__Collected data__
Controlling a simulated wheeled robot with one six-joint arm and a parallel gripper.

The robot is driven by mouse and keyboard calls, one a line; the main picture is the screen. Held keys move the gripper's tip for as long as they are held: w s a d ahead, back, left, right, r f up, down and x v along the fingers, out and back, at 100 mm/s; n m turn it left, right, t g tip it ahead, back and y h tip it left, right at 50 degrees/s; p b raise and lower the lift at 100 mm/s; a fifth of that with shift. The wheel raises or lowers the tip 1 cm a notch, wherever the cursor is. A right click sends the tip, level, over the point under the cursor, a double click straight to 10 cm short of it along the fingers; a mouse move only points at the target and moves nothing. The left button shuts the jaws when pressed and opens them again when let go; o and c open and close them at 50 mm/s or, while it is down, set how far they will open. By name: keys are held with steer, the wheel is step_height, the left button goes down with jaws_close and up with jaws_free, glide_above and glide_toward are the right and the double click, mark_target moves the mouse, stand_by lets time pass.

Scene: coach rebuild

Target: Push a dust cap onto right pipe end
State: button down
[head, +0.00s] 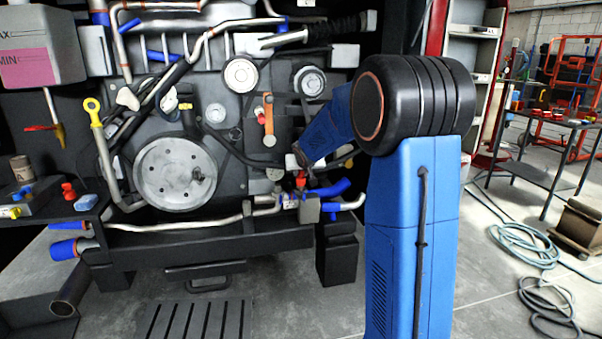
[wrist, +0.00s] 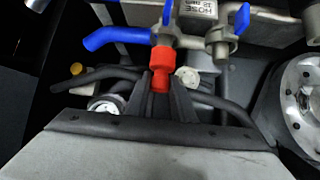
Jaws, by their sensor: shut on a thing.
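My gripper (wrist: 162,88) is shut on a red dust cap (wrist: 162,60), whose wider part stands out beyond the fingertips. In the wrist view the cap meets the underside of a pipe end (wrist: 165,36) with a blue valve handle, beside the blue hose. I cannot tell whether the cap is around the pipe or only touching it. Another pipe end (wrist: 221,50) with a blue handle stands to its right and shows no cap. In the head view the held cap (head: 300,181) shows as red below my wrist; the fingers are mostly hidden there.
A blue hose (head: 330,188) bends close by the cap. Loose red caps (head: 68,191) lie on a side shelf at the left. A dark crossbar (head: 200,241) runs below the pipes. Dark cables (wrist: 105,76) pass near my fingers.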

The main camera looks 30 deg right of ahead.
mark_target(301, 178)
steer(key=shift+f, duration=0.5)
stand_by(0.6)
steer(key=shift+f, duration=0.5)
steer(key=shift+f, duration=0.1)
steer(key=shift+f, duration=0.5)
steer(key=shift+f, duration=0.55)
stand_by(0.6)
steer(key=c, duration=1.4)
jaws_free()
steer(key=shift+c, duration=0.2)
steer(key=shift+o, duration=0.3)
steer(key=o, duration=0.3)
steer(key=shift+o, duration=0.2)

__The task__
Copy the whole of the material above exactly, but not its images.

__Task response__
Controlling a simulated wheeled robot with one six-joint arm and a parallel gripper.

The robot is driven by mouse and keyboard calls, one a line; the main picture is the screen. Held keys move the gripper's tip for as long as they are held: w s a d ahead, back, left, right, r f up, down and x v along the fingers, out and back, at 100 mm/s; n m turn it left, right, t g tip it ahead, back and y h tip it left, right at 50 degrees/s; p b raise and lower the lift at 100 mm/s; a fifth of that with shift. The wheel raises or lowers the tip 1 cm a notch, wherever the cursor is. A right click sends the tip, level, over the point under the cursor, a double click straight to 10 cm short of it along the fingers; a mouse move only points at the target and moves nothing. The left button shuts the jaws when pressed and opens them again when let go; o and c open and close them at 50 mm/s or, while it is down, set how far they will open. By name: keys are held with steer, the wheel is step_height, the left button goes down with jaws_close and up with jaws_free, glide_above and glide_toward are the right and the double click, mark_target moves the mouse, stand_by lets time pass.

Scene: coach rebuild

Target: Push a dust cap onto right pipe end
State: button down
[head, +0.00s] 
[wrist, +0.00s] 
Jaws, by their sensor: shut on a thing.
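My gripper (wrist: 162,88) is shut on a red dust cap (wrist: 162,60), whose wider part stands out beyond the fingertips. In the wrist view the cap meets the underside of a pipe end (wrist: 165,36) with a blue valve handle, beside the blue hose. I cannot tell whether the cap is around the pipe or only touching it. Another pipe end (wrist: 221,50) with a blue handle stands to its right and shows no cap. In the head view the held cap (head: 300,181) shows as red below my wrist; the fingers are mostly hidden there.
A blue hose (head: 330,188) bends close by the cap. Loose red caps (head: 68,191) lie on a side shelf at the left. A dark crossbar (head: 200,241) runs below the pipes. Dark cables (wrist: 105,76) pass near my fingers.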

The main camera looks 30 deg right of ahead.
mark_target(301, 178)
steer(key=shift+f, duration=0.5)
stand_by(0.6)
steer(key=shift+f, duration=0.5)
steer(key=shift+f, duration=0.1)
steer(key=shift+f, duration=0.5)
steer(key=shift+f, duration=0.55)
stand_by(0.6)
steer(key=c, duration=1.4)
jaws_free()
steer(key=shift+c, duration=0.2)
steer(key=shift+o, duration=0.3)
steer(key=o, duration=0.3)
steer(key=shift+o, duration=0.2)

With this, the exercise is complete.